» WHAT IS NEEDED: Give the entries again, word for word.

================================

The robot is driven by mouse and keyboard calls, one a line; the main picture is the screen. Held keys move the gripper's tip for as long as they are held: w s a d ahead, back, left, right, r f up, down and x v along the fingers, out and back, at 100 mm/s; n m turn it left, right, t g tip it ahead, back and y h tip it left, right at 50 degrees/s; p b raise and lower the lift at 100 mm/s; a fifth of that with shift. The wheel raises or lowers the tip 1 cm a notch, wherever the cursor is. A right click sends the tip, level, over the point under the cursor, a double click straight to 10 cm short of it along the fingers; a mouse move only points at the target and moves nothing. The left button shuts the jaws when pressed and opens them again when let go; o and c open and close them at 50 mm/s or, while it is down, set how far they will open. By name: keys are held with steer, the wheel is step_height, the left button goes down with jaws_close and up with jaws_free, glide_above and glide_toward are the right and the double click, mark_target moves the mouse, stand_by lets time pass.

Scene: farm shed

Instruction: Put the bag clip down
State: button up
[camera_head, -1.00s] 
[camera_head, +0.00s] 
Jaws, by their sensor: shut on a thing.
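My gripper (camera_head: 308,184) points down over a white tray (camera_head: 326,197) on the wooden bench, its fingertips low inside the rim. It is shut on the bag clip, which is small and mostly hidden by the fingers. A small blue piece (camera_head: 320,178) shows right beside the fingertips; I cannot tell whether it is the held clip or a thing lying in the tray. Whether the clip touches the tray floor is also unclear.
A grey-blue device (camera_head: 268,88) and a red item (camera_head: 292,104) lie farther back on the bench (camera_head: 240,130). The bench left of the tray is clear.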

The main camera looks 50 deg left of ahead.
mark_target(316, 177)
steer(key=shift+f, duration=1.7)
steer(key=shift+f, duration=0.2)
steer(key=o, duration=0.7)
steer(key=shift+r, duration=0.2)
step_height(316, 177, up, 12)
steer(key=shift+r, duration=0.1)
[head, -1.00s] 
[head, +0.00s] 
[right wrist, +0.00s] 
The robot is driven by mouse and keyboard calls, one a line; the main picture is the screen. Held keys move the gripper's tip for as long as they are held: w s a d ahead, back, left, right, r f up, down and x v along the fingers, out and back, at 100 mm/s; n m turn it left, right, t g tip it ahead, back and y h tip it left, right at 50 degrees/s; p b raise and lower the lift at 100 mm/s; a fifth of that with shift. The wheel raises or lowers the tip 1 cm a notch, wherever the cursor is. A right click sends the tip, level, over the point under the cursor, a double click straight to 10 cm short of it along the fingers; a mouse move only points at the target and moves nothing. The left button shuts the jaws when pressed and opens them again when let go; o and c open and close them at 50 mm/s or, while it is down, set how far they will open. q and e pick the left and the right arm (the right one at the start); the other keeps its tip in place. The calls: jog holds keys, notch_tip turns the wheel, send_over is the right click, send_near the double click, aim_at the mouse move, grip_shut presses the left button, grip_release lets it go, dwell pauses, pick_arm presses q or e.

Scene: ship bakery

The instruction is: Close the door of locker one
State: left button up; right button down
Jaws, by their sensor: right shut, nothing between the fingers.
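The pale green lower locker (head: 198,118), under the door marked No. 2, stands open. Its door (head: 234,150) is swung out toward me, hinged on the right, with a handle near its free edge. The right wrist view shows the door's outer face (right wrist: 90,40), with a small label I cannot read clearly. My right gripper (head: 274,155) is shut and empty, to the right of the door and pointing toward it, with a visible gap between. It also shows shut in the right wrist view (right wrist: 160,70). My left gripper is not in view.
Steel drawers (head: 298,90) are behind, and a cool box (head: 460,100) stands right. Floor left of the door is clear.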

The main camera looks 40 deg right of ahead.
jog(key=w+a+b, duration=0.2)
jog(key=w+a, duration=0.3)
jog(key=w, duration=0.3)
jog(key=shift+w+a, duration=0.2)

================================

» RESPONSE TO THE EXERCISE:
The robot is driven by mouse and keyboard calls, one a line; the main picture is the screen. Held keys move the gripper's tip for as long as they are held: w s a d ahead, back, left, right, r f up, down and x v along the fingers, out and back, at 100 mm/s; n m turn it left, right, t g tip it ahead, back and y h tip it left, right at 50 degrees/s; p b raise and lower the lift at 100 mm/s; a fifth of that with shift. The wheel raises or lowers the tip 1 cm a notch, wherever the cursor is. A right click sends the tip, level, over the point under the cursor, a double click straight to 10 cm short of it along the fingers; a mouse move only points at the target and moves nothing. The left button shuts the jaws when pressed and opens them again when let go; o and c open and close them at 50 mm/s or, while it is down, set how far they will open. By name: keys are held with steer, the wheel is step_height, the left button goes down with jaws_close and up with jaws_free, glide_above and glide_toward are the right and the double click, mark_target moves the mouse, stand_by lets time pass.

Scene: farm shed

Instruction: Put the bag clip down
State: button up
[camera_head, -1.00s] 
[camera_head, +0.00s] 
Jaws, by their sensor: shut on a thing.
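My gripper (camera_head: 308,184) points down over a white tray (camera_head: 326,197) on the wooden bench, its fingertips low inside the rim. It is shut on the bag clip, which is small and mostly hidden by the fingers. A small blue piece (camera_head: 320,178) shows right beside the fingertips; I cannot tell whether it is the held clip or a thing lying in the tray. Whether the clip touches the tray floor is also unclear.
A grey-blue device (camera_head: 268,88) and a red item (camera_head: 292,104) lie farther back on the bench (camera_head: 240,130). The bench left of the tray is clear.

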The main camera looks 50 deg left of ahead.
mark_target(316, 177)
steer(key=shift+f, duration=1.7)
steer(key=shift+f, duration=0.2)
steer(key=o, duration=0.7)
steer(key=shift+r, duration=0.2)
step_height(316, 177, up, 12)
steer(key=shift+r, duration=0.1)
[head, -1.00s] 
[head, +0.00s] 
[right wrist, +0.00s] 
The robot is driven by mouse and keyboard calls, one a line; the main picture is the screen. Held keys move the gripper's tip for as long as they are held: w s a d ahead, back, left, right, r f up, down and x v along the fingers, out and back, at 100 mm/s; n m turn it left, right, t g tip it ahead, back and y h tip it left, right at 50 degrees/s; p b raise and lower the lift at 100 mm/s; a fifth of that with shift. The wheel raises or lowers the tip 1 cm a notch, wherever the cursor is. A right click sends the tip, level, over the point under the cursor, a double click straight to 10 cm short of it along the fingers; a mouse move only points at the target and moves nothing. The left button shuts the jaws when pressed and opens them again when let go; o and c open and close them at 50 mm/s or, while it is down, set how far they will open. q and e pick the left and the right arm (the right one at the start); the other keeps its tip in place. The calls: jog holds keys, notch_tip turns the wheel, send_over is the right click, send_near the double click, aim_at the mouse move, grip_shut presses the left button, grip_release lets it go, dwell pauses, pick_arm presses q or e.

Scene: ship bakery

The instruction is: Close the door of locker one
State: left button up; right button down
Jaws, by their sensor: right shut, nothing between the fingers.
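The pale green lower locker (head: 198,118), under the door marked No. 2, stands open. Its door (head: 234,150) is swung out toward me, hinged on the right, with a handle near its free edge. The right wrist view shows the door's outer face (right wrist: 90,40), with a small label I cannot read clearly. My right gripper (head: 274,155) is shut and empty, to the right of the door and pointing toward it, with a visible gap between. It also shows shut in the right wrist view (right wrist: 160,70). My left gripper is not in view.
Steel drawers (head: 298,90) are behind, and a cool box (head: 460,100) stands right. Floor left of the door is clear.

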The main camera looks 40 deg right of ahead.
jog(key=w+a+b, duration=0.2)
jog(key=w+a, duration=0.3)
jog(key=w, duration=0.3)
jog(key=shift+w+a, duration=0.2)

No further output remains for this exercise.